→ **Request**: Each line in the material below, starting at the one with "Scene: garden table" and ending at the one with "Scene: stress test", is to be reproduced exactly; no picture is to be copied.

→ **Record list**:
※

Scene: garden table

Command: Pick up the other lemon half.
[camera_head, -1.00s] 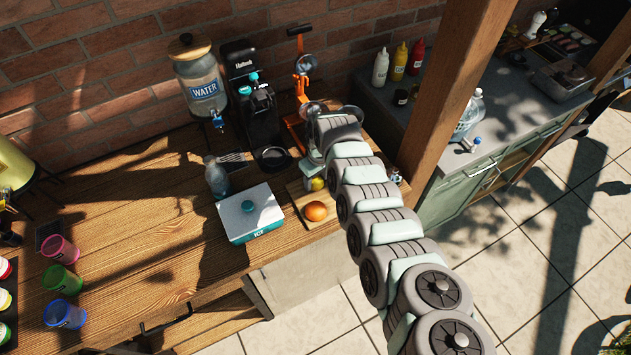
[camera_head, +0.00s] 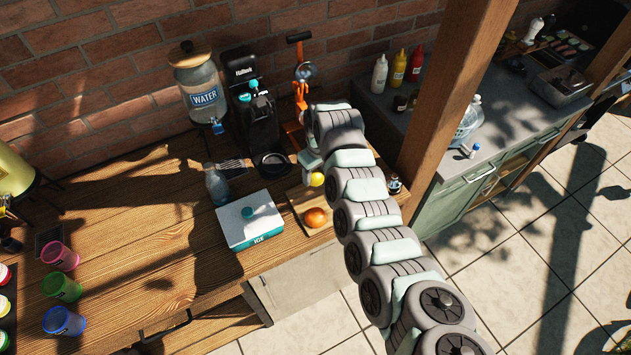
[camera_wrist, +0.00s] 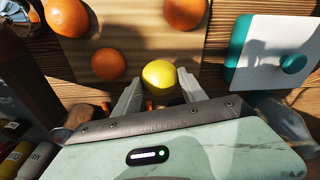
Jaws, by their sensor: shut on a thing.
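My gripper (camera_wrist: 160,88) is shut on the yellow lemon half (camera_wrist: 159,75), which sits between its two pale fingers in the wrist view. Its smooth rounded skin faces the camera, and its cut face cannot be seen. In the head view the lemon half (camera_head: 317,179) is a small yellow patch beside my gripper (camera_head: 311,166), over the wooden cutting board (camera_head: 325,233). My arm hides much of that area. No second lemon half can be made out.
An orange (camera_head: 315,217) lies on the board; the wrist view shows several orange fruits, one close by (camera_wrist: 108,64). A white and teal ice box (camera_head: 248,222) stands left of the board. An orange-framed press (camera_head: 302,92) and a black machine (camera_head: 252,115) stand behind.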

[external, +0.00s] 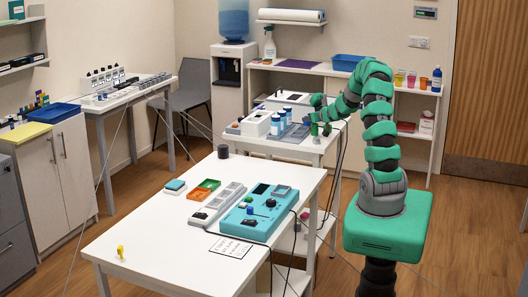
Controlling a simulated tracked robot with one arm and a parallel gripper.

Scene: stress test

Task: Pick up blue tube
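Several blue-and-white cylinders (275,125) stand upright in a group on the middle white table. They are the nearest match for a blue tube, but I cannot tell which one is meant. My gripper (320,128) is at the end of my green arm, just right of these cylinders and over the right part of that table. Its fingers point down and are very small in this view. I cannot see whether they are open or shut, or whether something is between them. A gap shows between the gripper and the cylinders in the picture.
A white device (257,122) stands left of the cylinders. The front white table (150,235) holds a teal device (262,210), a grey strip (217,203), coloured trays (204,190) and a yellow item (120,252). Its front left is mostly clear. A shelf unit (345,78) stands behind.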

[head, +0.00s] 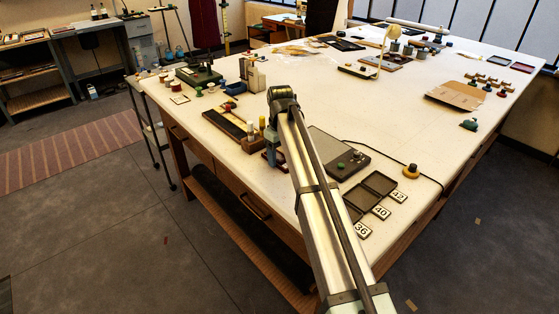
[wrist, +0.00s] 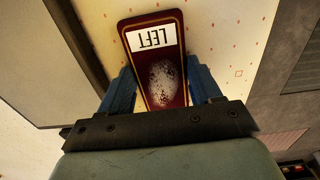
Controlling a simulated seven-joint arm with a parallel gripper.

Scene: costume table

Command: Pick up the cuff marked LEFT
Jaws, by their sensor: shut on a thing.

※

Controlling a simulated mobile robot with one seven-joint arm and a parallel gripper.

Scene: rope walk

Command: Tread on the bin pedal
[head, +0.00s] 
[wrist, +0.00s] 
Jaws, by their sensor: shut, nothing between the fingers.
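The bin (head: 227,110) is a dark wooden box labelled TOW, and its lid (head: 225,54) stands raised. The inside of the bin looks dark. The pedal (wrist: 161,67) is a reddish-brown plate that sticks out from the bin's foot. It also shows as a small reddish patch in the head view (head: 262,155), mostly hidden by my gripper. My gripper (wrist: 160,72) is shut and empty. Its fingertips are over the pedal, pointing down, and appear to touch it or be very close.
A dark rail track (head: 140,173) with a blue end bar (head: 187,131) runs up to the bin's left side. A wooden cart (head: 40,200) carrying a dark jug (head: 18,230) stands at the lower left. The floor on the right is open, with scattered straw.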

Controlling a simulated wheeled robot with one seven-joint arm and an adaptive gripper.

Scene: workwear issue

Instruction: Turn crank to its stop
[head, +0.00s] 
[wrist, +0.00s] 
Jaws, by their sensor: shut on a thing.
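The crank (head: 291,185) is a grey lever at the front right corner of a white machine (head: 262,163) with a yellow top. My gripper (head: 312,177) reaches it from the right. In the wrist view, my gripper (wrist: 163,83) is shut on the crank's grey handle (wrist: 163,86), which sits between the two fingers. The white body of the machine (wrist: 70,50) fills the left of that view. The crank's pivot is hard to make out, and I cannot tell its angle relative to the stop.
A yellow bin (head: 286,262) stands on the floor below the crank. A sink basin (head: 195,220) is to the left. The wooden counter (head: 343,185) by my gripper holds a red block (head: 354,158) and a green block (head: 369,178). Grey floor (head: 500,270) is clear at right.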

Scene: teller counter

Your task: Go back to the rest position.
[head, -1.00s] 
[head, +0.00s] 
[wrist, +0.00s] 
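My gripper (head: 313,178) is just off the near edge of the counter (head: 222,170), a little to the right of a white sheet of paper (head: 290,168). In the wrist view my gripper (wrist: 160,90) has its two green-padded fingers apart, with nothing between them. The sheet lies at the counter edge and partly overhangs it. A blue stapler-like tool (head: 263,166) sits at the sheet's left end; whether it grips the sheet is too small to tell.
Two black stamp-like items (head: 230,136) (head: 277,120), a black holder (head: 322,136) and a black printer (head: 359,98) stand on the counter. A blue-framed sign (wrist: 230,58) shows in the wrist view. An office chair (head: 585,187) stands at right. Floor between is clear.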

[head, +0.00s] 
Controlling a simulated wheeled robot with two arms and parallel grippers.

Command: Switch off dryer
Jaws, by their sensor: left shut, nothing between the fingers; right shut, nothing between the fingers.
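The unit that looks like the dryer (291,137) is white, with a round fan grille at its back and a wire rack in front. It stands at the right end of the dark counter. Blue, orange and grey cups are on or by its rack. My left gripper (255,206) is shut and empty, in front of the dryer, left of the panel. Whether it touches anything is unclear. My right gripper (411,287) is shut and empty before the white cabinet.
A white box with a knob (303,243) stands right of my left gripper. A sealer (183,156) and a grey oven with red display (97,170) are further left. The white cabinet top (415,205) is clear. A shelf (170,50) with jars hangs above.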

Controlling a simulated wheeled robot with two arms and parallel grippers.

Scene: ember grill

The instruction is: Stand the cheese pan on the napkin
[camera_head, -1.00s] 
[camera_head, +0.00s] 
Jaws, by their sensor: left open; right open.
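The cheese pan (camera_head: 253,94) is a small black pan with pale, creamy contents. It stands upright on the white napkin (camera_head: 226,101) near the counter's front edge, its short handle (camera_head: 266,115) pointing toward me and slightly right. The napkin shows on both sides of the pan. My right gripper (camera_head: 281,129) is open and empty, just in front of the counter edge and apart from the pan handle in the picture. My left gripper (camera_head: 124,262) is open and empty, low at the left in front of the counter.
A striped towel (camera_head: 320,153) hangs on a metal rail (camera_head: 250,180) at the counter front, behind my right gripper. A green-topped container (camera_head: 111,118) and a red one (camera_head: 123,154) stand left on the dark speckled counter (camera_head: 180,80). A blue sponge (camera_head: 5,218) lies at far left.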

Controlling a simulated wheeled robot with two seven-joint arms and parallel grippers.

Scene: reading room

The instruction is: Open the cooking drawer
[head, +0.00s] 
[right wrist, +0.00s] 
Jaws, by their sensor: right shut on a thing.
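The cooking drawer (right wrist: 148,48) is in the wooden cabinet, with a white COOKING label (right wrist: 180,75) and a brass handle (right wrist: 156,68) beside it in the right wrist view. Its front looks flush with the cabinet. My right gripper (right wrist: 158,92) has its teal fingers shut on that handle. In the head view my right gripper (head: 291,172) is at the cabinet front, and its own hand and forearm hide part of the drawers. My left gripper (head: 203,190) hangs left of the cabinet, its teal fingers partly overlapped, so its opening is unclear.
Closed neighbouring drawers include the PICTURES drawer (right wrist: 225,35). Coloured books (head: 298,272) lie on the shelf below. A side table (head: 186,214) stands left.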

※

→ **Full answer**:
Scene: garden table

Command: Pick up the other lemon half.
[camera_head, -1.00s] 
[camera_head, +0.00s] 
[camera_wrist, +0.00s] 
Jaws, by their sensor: shut on a thing.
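My gripper (camera_wrist: 160,88) is shut on the yellow lemon half (camera_wrist: 159,75), which sits between its two pale fingers in the wrist view. Its smooth rounded skin faces the camera, and its cut face cannot be seen. In the head view the lemon half (camera_head: 317,179) is a small yellow patch beside my gripper (camera_head: 311,166), over the wooden cutting board (camera_head: 325,233). My arm hides much of that area. No second lemon half can be made out.
An orange (camera_head: 315,217) lies on the board; the wrist view shows several orange fruits, one close by (camera_wrist: 108,64). A white and teal ice box (camera_head: 248,222) stands left of the board. An orange-framed press (camera_head: 302,92) and a black machine (camera_head: 252,115) stand behind.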

[external, +0.00s] 
Controlling a simulated tracked robot with one arm and a parallel gripper.

Scene: stress test

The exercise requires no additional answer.